Quotes
Here are some important quotes from The Lonely Londoners:
He does look around as much as to say: "I here with these boys, but I not one of them, look at the colour of my skin."
This quote refers to Bart, who is West Indian, but because of the prejudice surrounding West Indians in London, he tries to distance himself from other West Indians. Instead, because he has lighter skin, he says he is Latin American.
Ma work in the back, in the kitchen, but she was near enough to the front to see what happening outside of the kitchen.
This quote refers to Tolroy's mother, who works in the kitchen of the Lyons Corner House. The quote encapsulates the way in which the characters in the novel can see what is going on around them but can not really participate directly in society in London, as they are excluded.
And Galahad watch the colour of his hand, and talk to it, saying, "Colour, is you that causing all this, you know. Why the hell you can’t be blue, or red or green, if you can’t be white? You know is you that cause a lot of misery in the world."
Galahad, or Henry Oliver, is a recent immigrant from Trinidad who comes to realize the ways in which his skin color defines his experience and his exclusion in London.

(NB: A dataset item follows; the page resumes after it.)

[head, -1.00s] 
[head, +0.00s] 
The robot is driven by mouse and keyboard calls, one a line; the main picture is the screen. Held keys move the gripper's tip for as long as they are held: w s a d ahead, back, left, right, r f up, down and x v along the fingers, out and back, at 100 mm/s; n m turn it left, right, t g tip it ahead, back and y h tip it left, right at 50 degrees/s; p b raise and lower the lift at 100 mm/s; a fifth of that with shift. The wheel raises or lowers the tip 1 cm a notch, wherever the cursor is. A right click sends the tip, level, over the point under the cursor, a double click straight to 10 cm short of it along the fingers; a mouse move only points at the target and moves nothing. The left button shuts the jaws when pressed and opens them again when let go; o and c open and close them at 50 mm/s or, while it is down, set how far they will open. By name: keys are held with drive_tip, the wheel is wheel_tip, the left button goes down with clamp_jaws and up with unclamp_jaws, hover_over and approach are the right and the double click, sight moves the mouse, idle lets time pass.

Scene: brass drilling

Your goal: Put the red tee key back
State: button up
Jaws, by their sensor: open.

He is determined to make a go of his new life despite these challenges.
To talk of all the episodes that Moses had with woman in London would take bags of ballad Moses move through all the nationalities in the world and then he start the circle again.
Moses, Henry, and the other West Indian immigrants feel largely cut out of society in London, but the only way they find to participate is to go out with white women. Behind their pursuit of white women lies an attempt to prove themselves and to connect with British society in any way they can.
"Boy," Moses say, "look how we sit down here happy, and things brown in general. I mean, sometimes when we oldtalking so I does wonder about the boys, how all of we come up to the old Brit’n to make a living, and how years go by and we still here in this country. Things like that does bother me."
Moses wonders to his West Indian friends how he could have spent so long in Britain, which he refers to familiarly as "old Brit'n" in an attempt to connect with his new country in some way, without really having made a life for himself. He wonders if life might have been better if he had stayed in the old country.